Sister M. Theresa Kane, who challenged Pope John Paul II during his visit here three years ago to expand the role for women in the Roman Catholic Church, has appealed to the Vatican to reconsider the forced resignation from religious life of Agnes Mary Mansour of Michigan.
Mansour, a member of the Sisters of Mercy of the Union, which Kane heads, resigned from the order after Archbishop Edmund Szoka of Detroit and Vatican officials ruled that serving as director of the Department of Social Services of Michigan was not appropriate for a Roman Catholic nun. In the state post, Mansour would be required to administer programs providing abortions, which the church opposes.
The central administration of the Sisters of Mercy has filed what is termed a canonical appeal with Cardinal Eduardo Pironio, who heads the Vatican office which oversees religious orders in the church. The appeal contends that due process, under the provisions of church law, was not followed in the Mansour case and that there was "a lack of sufficient clarity regarding the specific causes of the action."
A spokeswoman for the order said that Mansour's superiors at both the national and province regional level "had no opportunity to speak to Archbishop Szoka" about the case and that "there was no opportunity for Sister Agnes nor the leadership of the order to present their case."
Both national and provincial leaders of the Sisters of Mercy have supported Mansour consistently throughout the controversy. In a formal statement issued in March, the head of the Detroit province called the appointive state post "within the tradition of the religious community to serve the poor."
If you were designing a religious Mount Rushmore, what giants of American religion would you carve into the granite?
A professor at William Penn College, David Porter, put that question to 22 of the country's leading church historians, Protestant, Catholic and Jewish.
Their response, according to the Martin Marty newsletter of religion and culture, Context:
Jonathan Edwards, 18 votes; Reinhold Niebuhr, 13; Martin Luther King Jr. and Roger Williams, each with 11; and Cardinal James Gibbons and Walter Rauschenbusch each with l0.
Of course, Mount Rushmore has room for only four faces.
Non-Jews are converting to Judaism at a faster pace than Jews are intermarrying with Gentiles, according to a recent report.
Egon Mayer, a Brooklyn College sociology professor, said several studies show "the rate of conversion has not only gone hand in hand with increases in intermarriage but has, in fact, surpassed them."
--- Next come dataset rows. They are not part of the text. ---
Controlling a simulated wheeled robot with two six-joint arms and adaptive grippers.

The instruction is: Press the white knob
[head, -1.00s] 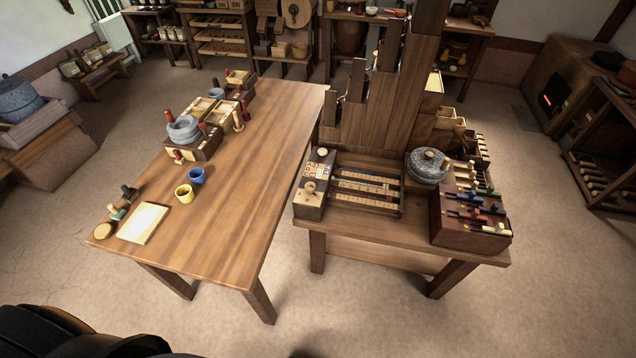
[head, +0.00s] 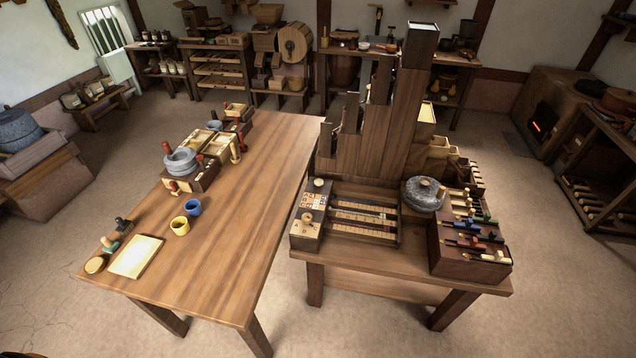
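A small pale, off-white round knob (head: 319,183) sits at the far end of a narrow wooden box (head: 308,232) on the right-hand table. A tan knob (head: 307,217) stands nearer on the same box, above lettered markings. I cannot tell for sure which of these counts as the white knob. A dark reddish box (head: 470,249) at the table's right end has coloured levers, including a cream one near its front.
The right-hand table (head: 390,285) also holds a slatted tray, a grey stone quern (head: 423,195) and tall wooden bins (head: 383,130). The long table (head: 240,230) on the left carries cups, a pale board and a small mill. Floor in front is clear.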

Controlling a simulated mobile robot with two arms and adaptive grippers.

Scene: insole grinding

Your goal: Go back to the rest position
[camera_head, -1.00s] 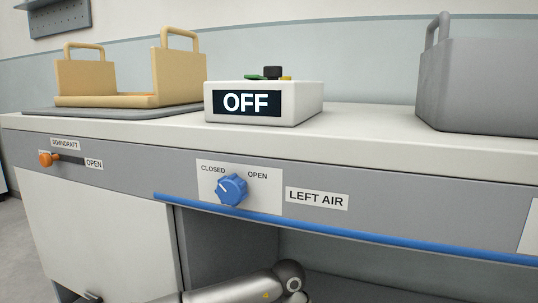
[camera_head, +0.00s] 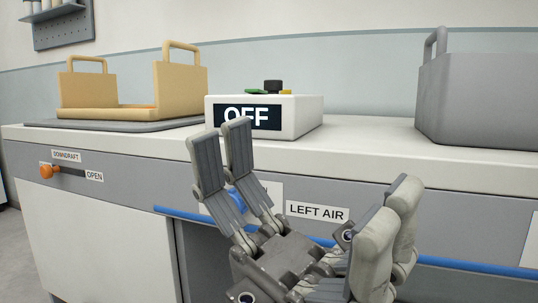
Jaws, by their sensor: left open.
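My left gripper (camera_head: 312,188) is raised in front of the bench, its fingers spread wide apart and pointing up. It is open and empty. Its fingers cover most of the blue left air knob (camera_head: 236,199) and part of the OFF box's front. I cannot tell how the knob is turned now. My right gripper does not show.
The white OFF box (camera_head: 306,117) stands on the bench top (camera_head: 372,140). A tan holder (camera_head: 180,88) on a dark mat stands at left, a grey bin (camera_head: 480,95) at right. An orange downdraft handle (camera_head: 47,171) and a blue rail (camera_head: 470,262) are on the bench front.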

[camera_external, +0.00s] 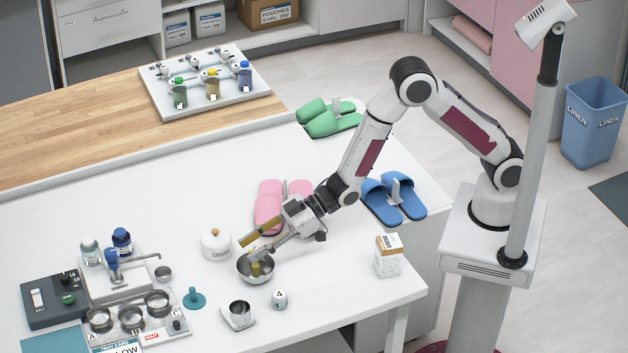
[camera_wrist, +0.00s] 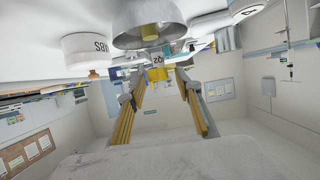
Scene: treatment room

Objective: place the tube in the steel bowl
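The steel bowl (camera_external: 243,272) stands on the white table; it also shows at the top of the wrist view (camera_wrist: 128,20), which is upside down. A short yellowish piece (camera_external: 256,269) shows inside the bowl and looks like the tube, though a reflection cannot be ruled out. My gripper (camera_external: 245,250) is over the bowl, fingers apart, reaching down to the left. In the wrist view the two yellow-padded fingers (camera_wrist: 160,80) stand wide apart. A yellow thing with a pale label (camera_wrist: 158,72) shows between their tips; its distance is unclear. I see nothing gripped.
A white swab jar (camera_external: 216,245) stands left of the bowl. A crowded tray (camera_external: 180,335) is at left, a white box (camera_external: 389,256) at right. Pink slippers (camera_external: 268,205) lie behind.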

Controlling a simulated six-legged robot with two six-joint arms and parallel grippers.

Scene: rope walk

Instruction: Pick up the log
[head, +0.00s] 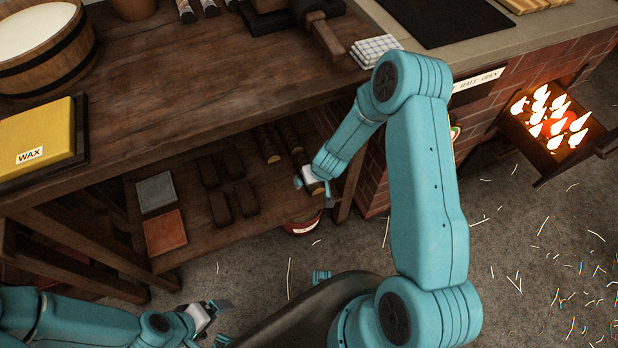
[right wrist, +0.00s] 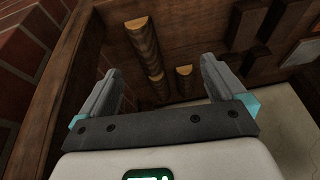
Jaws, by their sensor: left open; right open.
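Several logs with pale cut ends lie on the lower shelf under the bench; one log (head: 267,145) shows left of my right arm. In the right wrist view, a longer log (right wrist: 146,48) and a shorter one (right wrist: 184,82) lie ahead of the jaws. My right gripper (head: 313,190) is open at the shelf's right end, by the log ends. In the right wrist view its open jaws (right wrist: 160,66) have nothing gripped between them. My left gripper (head: 222,322) is open and empty low over the floor. My right arm hides part of the shelf.
Dark blocks (head: 220,207) and grey (head: 156,192) and rust-red (head: 165,232) squares lie on the shelf. The bench top (head: 190,100) overhangs it. A red bowl (head: 302,227) sits below my right gripper. A brick stove with an open fire drawer (head: 550,120) stands right.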

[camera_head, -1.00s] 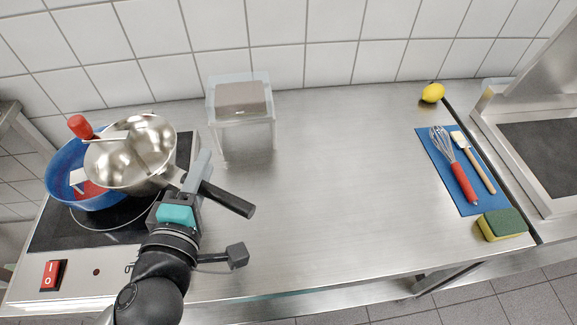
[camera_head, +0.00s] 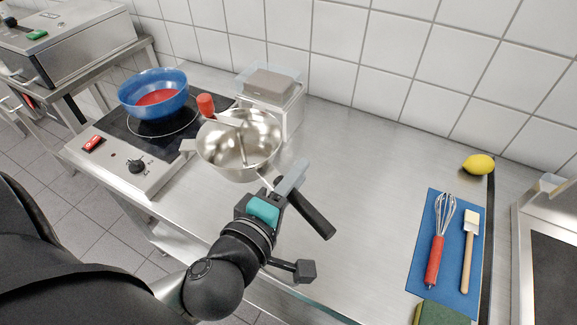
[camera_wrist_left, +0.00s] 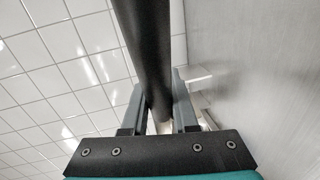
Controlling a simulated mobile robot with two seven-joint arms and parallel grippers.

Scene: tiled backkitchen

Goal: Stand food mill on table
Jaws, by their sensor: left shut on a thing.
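The food mill (camera_head: 232,160) is a shiny steel bowl with a red crank knob and a long black handle (camera_head: 312,214). My left gripper (camera_head: 283,192) is shut on the black handle and holds the mill, bowl opening up and somewhat tilted, by the hob's right edge. In the left wrist view the handle (camera_wrist_left: 146,40) runs between both fingers (camera_wrist_left: 155,108). The steel table (camera_head: 370,160) spreads out to the right of the mill. I cannot tell whether the mill's underside touches anything. My right gripper is not in view.
A blue mat (camera_head: 419,240) with whisk and brush, a lemon (camera_head: 478,164) and a sponge (camera_head: 432,313) lie right. The table's middle is clear.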

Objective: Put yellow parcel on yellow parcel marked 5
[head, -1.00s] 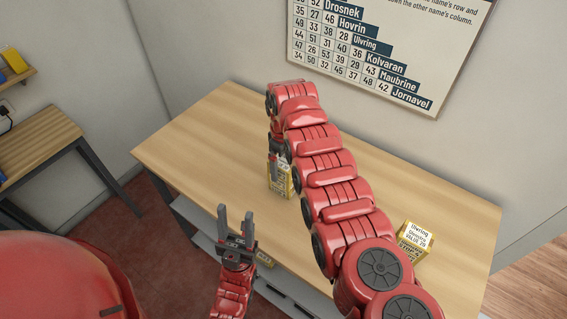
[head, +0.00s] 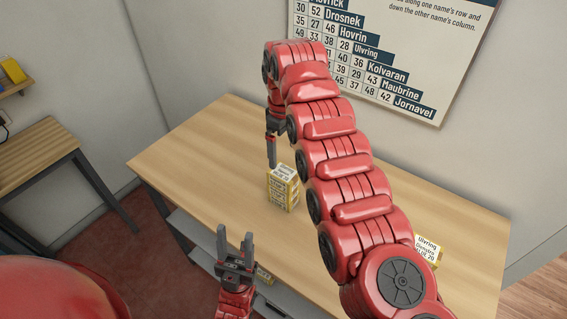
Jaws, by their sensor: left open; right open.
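A yellow parcel or stack of parcels (head: 283,190) with a white label on top stands upright on the wooden counter (head: 225,140), left of its middle. I cannot tell whether it is one box or two stacked. My right gripper (head: 271,160) is open, pointing down just behind and left of its top, apparently apart from it. Another yellow parcel (head: 429,250) with a white label reading "Ulvring" is at the right, partly hidden by my right arm. My left gripper (head: 235,240) is open and empty, in front of the counter's near edge. No mark 5 is readable.
A yellow item (head: 264,275) shows on the shelf under the counter, partly hidden by my left gripper. A chart of names and numbers (head: 385,50) hangs on the wall. A side table (head: 38,155) stands at the left. The counter's left end is clear.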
In a paper prepared for delivery Tuesday at the annual meeting of the Rabbinical Assembly in Dallas, Mayer said his research shows "the rate of conversion into Judaism during the past 30 years has increased by about 300 percent." He estimated "there are at least 100,000 'Jews by choice' or converts in the United States today."
But Mayer said such converts still remain a small minority--between 2 percent and 4 percent--of the total American Jewish population of some 5.5 million.
Like their counterparts across the border, Canadian Catholic bishops have become increasingly critical of governmental efforts to help the poor.
Archbishop Remi De Roo of Toronto, who heads an eight-member panel of bishops concerned with economic problems in Canada, has charged that both federal and provincial budgets ignore the unemployed and the poor, putting the burden on the private sector to resolve the nation's economic problems. Calling for a restatement of full employment as a national priority, De Roo said, "It's poor economics not to use the full potential of all our people. There are over 2.5 million unemployed and underemployed--over 20 percent of Canada's labor force."
The archbishop questioned whether the predicted economic recovery in Canada will really help the unemployed and underemployed or only "those who are already ready to ride the crest of inflation."
People in the News: Roman Catholic Bishop John J. O'Conner, since l979 an auxiliary bishop for the military ordinariate, the Catholic Church's link to military services in this country, has been named bishop of Scranton, Pa. O'Conner, a member of the 5-man committee which drafted the bishops' pastoral letter condemning nuclear warfare, sought unsuccessfully to soften that document.
The Rev. Elwyn D. Brown, for 30 years an Episcopal priest in the Washington area,, retired last week as rector of Christ Episcopal Church in Rockville.
The Rt. Rev. Elliott Lorenz Sorge, a native of Indiana who served as a missionary in Brazil for 13 years, was elected Episcopal bishop of Easton, Md.
The Rev. Nan M. Brown, Columbia, Va., was elected pastor of Mount Level Baptist Church in Dinwiddie, Va., becoming one of the few black women to pastor a Baptist church in this area.